La linea difensiva cinese punta a mettere in dubbio l’imparzialità dei giudici del Tas. Il team di avvocati del nuotatore ricusa il britannico Michael Beloff, giudice veterano, che accetta di farsi da parte “solo per assistere a un’udienza rapida, e non perché la richiesta avesse alcun merito”. Non basta. Gli avvocati di Sun Yang ricusano pure il procuratore capo della Agenzia mondiale antidoping, l’americano Richard Young, per conflitto di interessi (aveva seguito i casi di Lance Armstrong e Marion Jones) ma lui rimane al suo posto. Tocca infine a Franco Frattini, presidente del Tas, convinto amante e difensore degli animali. Proprio quest’ultimo aspetto e in particolare le espressioni usate da Frattini nel criticare le crudeltà a cui i cani vengono sottoposti in Cina offrono il destro per richiederne la ricusazione. Lo fa con Tweet definiti “slur” (luoghi comuni denigratori di un’intera popolazione o etnia) verso il popolo cinese. Frattini – che pure da ministro degli Esteri ha promosso una co-produzione Rai e la cinese CCTV dedicata alla relazione e all’amicizia di Matteo Ricci con la Cina – denuncia una pratica di macellazione di cani. “Maledetti musi gialli!” o qualcosa di simile (un mix del Clint Eastwood di “Gran Torino” e del fumetto che disegna gli avieri Usa in picchiata nella battaglia delle Midway): è un tweet che attacca il festival della carne di cane a Yulin, un festival dell’orrore. E che lui lancia sembrerebbe dopo la sua nomina a presidente del collegio arbitrale. Da qui la conclusione che la sentenza sia da invalidare nonostante le motivazioni dell’accusa abbiano convinto tutti e tre i giudici: il Tribunale federale svizzero accoglie il ricorso dell’atleta contro il Tribunale di Arbitrato Sportivo (Tas) che con una sentenza del febbraio 2020 aveva squalificato Sun Yang a 8 anni per doping. Nel giugno 2021, il Tas, senza più Frattini, riesamina il caso e dimezza la sospensione: 4 anni e 3 mesi, con effetto dal 28 febbraio 2020.

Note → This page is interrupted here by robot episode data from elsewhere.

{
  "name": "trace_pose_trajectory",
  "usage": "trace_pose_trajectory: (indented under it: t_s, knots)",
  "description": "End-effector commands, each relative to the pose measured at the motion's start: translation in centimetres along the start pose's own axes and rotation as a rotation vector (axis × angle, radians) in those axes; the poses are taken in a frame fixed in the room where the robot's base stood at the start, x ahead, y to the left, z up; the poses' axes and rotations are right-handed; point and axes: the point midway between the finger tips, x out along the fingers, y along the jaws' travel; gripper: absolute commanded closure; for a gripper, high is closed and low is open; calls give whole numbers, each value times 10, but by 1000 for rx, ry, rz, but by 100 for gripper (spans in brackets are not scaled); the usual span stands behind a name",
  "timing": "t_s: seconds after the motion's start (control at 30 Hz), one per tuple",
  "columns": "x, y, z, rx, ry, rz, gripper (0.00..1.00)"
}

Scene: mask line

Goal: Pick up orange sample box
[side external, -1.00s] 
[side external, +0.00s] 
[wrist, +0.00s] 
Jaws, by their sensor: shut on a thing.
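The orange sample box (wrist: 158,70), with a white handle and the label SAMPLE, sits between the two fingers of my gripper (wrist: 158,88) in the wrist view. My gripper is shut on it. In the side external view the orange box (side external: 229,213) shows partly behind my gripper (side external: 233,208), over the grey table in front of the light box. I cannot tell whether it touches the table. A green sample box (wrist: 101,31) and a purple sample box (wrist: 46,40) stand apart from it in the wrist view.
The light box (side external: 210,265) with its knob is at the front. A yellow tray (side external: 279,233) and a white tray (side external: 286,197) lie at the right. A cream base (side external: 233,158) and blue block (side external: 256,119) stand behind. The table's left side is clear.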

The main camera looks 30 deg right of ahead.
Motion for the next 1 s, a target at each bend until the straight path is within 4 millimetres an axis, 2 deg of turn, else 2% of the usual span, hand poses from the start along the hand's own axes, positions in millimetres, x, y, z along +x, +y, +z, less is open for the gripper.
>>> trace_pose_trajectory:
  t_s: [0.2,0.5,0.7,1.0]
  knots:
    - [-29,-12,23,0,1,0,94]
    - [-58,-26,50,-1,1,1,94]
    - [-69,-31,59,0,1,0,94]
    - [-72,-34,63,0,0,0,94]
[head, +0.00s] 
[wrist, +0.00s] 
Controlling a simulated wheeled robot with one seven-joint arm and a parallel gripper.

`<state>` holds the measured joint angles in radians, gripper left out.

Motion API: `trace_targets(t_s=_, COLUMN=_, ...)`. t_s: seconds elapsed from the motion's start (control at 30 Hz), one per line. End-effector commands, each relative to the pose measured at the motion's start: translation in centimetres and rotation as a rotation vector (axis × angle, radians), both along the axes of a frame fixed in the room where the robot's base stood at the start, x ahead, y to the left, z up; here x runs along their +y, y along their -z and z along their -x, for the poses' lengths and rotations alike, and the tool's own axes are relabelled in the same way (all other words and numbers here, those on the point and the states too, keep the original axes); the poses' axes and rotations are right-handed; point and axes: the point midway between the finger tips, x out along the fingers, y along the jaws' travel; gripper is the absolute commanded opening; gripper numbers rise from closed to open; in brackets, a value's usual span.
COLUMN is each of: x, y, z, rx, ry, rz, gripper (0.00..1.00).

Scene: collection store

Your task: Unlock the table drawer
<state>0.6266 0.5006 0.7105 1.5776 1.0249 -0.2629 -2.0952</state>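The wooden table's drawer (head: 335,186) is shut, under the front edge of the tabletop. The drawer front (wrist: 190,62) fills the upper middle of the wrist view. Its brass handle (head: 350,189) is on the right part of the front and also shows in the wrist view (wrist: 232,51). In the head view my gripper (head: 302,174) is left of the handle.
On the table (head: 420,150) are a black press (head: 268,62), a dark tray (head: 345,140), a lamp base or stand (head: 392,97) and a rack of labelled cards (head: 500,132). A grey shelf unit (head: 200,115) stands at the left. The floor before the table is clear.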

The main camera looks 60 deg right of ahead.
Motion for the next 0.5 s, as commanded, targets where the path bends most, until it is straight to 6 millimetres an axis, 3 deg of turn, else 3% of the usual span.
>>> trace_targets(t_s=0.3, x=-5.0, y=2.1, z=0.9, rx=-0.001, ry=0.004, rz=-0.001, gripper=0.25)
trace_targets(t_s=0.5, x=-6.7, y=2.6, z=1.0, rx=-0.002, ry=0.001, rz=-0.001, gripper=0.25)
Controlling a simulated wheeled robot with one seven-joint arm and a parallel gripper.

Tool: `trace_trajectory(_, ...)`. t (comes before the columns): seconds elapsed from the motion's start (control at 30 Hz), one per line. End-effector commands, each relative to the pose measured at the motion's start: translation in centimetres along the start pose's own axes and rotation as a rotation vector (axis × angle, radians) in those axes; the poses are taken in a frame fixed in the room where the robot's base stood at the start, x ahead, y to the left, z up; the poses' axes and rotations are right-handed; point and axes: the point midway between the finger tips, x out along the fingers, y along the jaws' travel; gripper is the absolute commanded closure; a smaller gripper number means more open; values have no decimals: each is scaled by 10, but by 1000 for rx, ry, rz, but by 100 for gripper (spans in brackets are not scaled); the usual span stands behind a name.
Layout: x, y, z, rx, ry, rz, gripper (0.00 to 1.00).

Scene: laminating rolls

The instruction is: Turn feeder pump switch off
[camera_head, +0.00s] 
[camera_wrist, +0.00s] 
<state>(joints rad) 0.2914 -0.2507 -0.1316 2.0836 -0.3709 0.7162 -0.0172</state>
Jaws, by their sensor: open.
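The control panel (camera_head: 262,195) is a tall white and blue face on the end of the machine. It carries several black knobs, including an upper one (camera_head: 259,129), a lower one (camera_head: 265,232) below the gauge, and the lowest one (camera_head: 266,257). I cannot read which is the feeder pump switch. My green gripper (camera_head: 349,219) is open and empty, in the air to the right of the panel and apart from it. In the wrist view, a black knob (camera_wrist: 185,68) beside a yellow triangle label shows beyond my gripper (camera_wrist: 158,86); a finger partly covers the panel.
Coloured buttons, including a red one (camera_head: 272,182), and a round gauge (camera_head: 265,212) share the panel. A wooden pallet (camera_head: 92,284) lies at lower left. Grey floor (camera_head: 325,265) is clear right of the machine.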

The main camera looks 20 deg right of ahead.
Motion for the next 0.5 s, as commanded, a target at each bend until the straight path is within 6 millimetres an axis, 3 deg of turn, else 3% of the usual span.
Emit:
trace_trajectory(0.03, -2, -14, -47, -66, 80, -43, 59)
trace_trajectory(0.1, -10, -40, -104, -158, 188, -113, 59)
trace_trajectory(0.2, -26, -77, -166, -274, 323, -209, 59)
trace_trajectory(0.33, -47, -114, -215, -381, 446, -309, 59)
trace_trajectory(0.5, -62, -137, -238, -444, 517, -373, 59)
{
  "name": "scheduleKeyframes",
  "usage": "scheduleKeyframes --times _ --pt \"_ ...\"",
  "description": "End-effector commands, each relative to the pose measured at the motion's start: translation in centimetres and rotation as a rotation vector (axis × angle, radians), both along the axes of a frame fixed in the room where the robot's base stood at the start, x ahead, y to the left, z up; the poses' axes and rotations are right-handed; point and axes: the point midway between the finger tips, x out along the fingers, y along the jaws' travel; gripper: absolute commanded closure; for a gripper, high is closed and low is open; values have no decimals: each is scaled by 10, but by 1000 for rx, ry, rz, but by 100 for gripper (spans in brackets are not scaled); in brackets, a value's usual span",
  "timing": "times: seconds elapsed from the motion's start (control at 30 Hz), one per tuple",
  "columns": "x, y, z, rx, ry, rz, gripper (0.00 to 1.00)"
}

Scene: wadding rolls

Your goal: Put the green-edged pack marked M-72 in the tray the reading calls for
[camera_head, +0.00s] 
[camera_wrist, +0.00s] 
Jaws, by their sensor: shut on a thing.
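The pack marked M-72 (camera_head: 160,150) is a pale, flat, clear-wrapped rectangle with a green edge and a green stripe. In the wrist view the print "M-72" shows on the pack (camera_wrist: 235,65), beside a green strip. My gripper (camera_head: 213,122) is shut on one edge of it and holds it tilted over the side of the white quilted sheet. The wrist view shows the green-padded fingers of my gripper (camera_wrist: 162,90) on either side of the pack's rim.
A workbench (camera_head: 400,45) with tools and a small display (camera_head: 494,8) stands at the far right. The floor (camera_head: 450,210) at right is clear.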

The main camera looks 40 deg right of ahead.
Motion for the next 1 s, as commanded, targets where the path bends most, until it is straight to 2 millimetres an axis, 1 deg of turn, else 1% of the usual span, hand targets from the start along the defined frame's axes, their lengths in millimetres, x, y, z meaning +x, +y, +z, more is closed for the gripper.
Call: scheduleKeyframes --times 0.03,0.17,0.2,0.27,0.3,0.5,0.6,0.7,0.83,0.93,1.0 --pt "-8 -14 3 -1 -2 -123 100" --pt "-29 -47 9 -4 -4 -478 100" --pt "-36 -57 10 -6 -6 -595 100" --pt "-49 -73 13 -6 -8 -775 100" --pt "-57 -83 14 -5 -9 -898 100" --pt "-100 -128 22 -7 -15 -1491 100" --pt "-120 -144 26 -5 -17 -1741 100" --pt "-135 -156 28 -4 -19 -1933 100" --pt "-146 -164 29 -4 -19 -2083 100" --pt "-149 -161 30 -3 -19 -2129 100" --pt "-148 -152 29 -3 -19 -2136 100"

Macchina indifferente alla pressione sugli atleti dei lunghi tempi di attesa del suo lento giudicare, la giustizia sportiva internazionale è capace di chiudere gli occhi quando incontri gli interessi di Paesi influenti. O di non guardare in faccia nessuno quando tratti di atleti poco noti o (come per Sinner) casi in cui poter dar prova mediaticamente di incorruttibile intransigenza: perché di questo ha bisogno la sua bilancia squilibrata. Tutto per Jannick sembra giocarsi attorno all’idea di negligenza e ad una “pericolosa” estensiva interpretazione di questa parola che – se passasse – assimilerebbe il team Sinner ad una associazione a delinquere. Cancellando la responsabilità individuale e l’errore professionale che gli ex-collaboratori di Sinner hanno da subito riconosciuto. Nonostante ciò lui scrive quasi ogni giorno la pagina di un personalissimo Libro Cuore. Come quando si accerta, dopo una tremenda pallata, che la giovane ball-girl colpita, stia proprio bene. Le sfiora gentile la spalla per sincerarsene perché come recita un anonimo tweet lui è “forever a gentleman”.